Die beste Harira hat er in Essaouira, einer ruhigen, malerischen Hafenstadt im Westen von Marrakesch in einer schmalen, unscheinbaren Gasse gegessen. Vor einem eigentlich unscheinbaren Wohnhaus mit blau bemalten Fensterläden steht dort ein winziger, einfach zusammengezimmerter Tisch mit ein paar kleinen türkis und blau gestrichenen Hockern. Nur ein Schild deutet mit der Aufschrift „La Soupe“ darauf hin, dass es hier etwas zu essen geben könnte. Der Koch? Ein älterer Herr, der die Suppe aus der eigenen Wohnküche heraus für gerade mal drei Dirham, umgerechnet aktuell knappe 30 Cent, verkauft und bei dem man eventuell mehr als einmal klingeln muss, wenn er Fussball schaut und dabei den Fernseher auf volle Pulle Lautstärke stellt. Wie viel dabei alleine die Story, das Erlebnis und das Ambiente mit ins Qualitätsurteil zählt, ist Rachid egal und das verstehe ich voll und ganz. Ich war nicht dabei und behaupte ab sofort einfach auch, dass es genau dort die beste Harira der Welt gibt. Die zweitbeste ist Rachids, das sagt er leicht schmunzelnd, aber auch mit einer gewissen Portion Stolz, weshalb wir uns riesig freuen, dass er sein Rezept mit uns und unseren Leser:innen teilt. Und seine Fotos vom besten Harira-Laden in Marrakesch.

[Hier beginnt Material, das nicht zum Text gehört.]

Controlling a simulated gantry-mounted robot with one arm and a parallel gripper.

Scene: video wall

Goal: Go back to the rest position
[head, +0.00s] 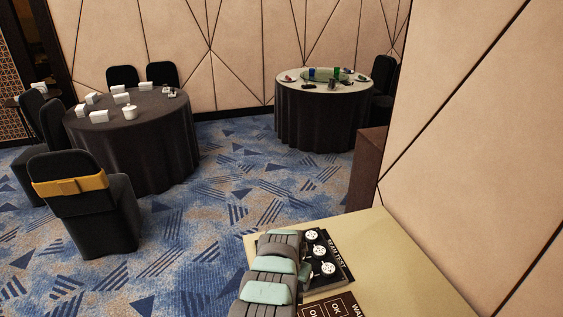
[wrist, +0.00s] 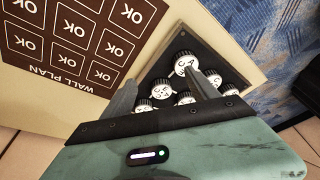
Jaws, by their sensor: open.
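My gripper (wrist: 163,76) is open, its two grey fingers apart over the black tray of white knobs. No object is visibly held between the fingers. The right fingertip overlaps one white knob (wrist: 185,61); I cannot tell whether it touches. The black tray (wrist: 225,73) holds several round white knobs with dark marks on top. In the head view, my grey and green arm covers the left part of the tray (head: 338,275), and the fingertips are hidden there.
The tray lies on a beige counter (head: 395,265) beside a brown "WALL PLAN" board (wrist: 75,38) with OK squares. A panelled wall (head: 485,130) rises close at right. Round tables, one with a dark cloth (head: 150,150), and chairs stand beyond open blue carpet (head: 210,225).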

Wie Rachid seine Harira zubereitet
Okay, wenn wir ganz ehrlich sind, kochen wir das Rezept von Rachids Mutter. Welches er jedoch vegan angepasst – klassisch wird sie mit Fleischeinlage gekocht – und schlussendlich eben auch aufgeschrieben hat. Seine Mum kocht nämlich ausschließlich so rein nach Gefühl und er versucht aktuell, so Familienrezepte aufzuzeichnen.
Abgesehen von Zwiebeln und Knoblauch sozusagen als „Standard-Aromaten“ kommt Knollensellerie in Rachids Harira. Den Sellerie schneidet er in nicht zu kleine Stücke, das Gemüse bringt so nicht nur ordentlich Geschmack an die Suppe, sondern dient auch als „Fleischersatz“, damit man auch etwas zu kauen hat, wie er uns erzählt. Und jaaa, das funktioniert sowas von gut, selten hat die Knolle besser geschmeckt.

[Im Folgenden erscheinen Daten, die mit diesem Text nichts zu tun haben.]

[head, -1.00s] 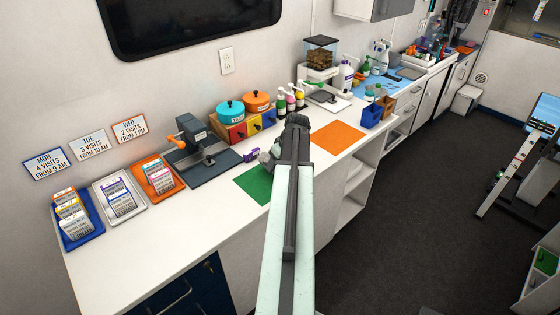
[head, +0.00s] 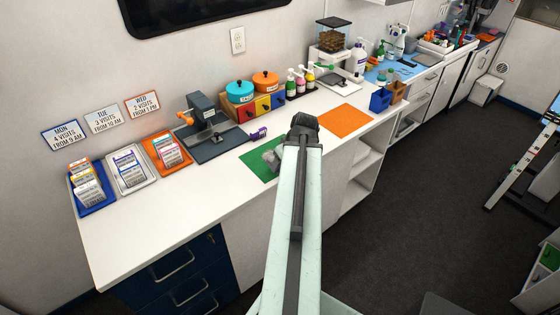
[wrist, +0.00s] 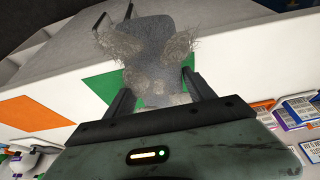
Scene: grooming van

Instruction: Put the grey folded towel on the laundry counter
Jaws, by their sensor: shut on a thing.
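My gripper (wrist: 157,88) is shut on a grey towel (wrist: 152,45) in the wrist view. The towel looks rough, with pale, hair-like tufts on its sides, and its folds are hard to make out. In the head view the towel (head: 271,155) shows as a small grey patch left of my wrist, in front of the green mat (head: 252,160); my fingers are hidden behind my arm. A long white counter (head: 140,235) runs along the wall under them. No mark shows whether it is the laundry counter.
On the counter stand blue, silver and orange trays (head: 185,163) of cards, a dark press (head: 212,143), coloured drawers with pots (head: 250,108), pump bottles (head: 300,82) and a bare orange mat (head: 345,119). Blue drawers (head: 180,280) stand below.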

Das Gemüse wird kurz in Olivenöl angeschwitzt, dann kommen gekochte Kichererbsen und braune oder Pardina-Linsen mit in den Topf. Die Linsen müssen weder eingeweicht, noch vorgekocht werden, sie garen auch in der regulären Kochzeit.
Jetzt kommt das Wichtigste, die Gewürze. Schwarzer Pfeffer, Chili- und Ingwerpulver sorgen für Wärme – keine Sorge, das Endergebnis ist trotzdem relativ mild. Eine kleine Prise Safran für die intensive Farbe und einen dezenten blumigen Geschmack. Zusammen mit Tomatenmark wird die Gewürzmischung kurz im Topf mit angeschwitzt, dann wird alles mit Wasser aufgegossen und darf zusammen mit einer Prise Salz etwa 20 Minuten köcheln.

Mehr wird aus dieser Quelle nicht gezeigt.